All lines from the line containing "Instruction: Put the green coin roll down" up to and including the last line of the listing below should be echoed exactly; no other lines belong in the response.

**** RECORDED DATA

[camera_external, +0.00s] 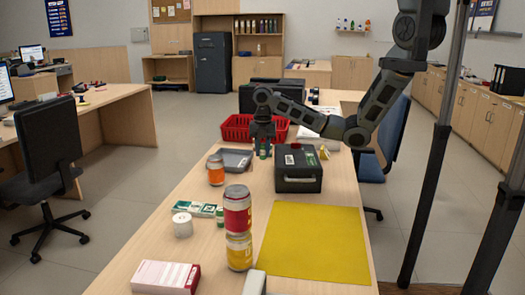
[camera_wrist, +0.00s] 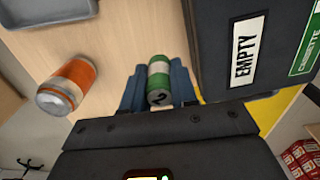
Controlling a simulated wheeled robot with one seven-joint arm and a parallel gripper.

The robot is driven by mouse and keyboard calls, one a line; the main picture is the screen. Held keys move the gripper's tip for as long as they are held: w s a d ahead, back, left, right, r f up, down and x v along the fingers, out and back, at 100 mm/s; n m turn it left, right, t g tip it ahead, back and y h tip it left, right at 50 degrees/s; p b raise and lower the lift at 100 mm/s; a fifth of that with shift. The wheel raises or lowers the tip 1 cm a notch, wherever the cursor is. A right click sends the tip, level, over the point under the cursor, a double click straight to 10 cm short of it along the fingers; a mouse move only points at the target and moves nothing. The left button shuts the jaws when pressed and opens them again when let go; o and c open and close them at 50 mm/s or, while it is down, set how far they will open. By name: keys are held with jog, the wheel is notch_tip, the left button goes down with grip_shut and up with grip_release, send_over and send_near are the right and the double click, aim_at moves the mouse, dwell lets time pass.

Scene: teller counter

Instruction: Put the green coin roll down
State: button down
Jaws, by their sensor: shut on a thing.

********

SOLUTION TO THE EXERCISE:
Instruction: Put the green coin roll down
State: button down
Jaws, by their sensor: shut on a thing.

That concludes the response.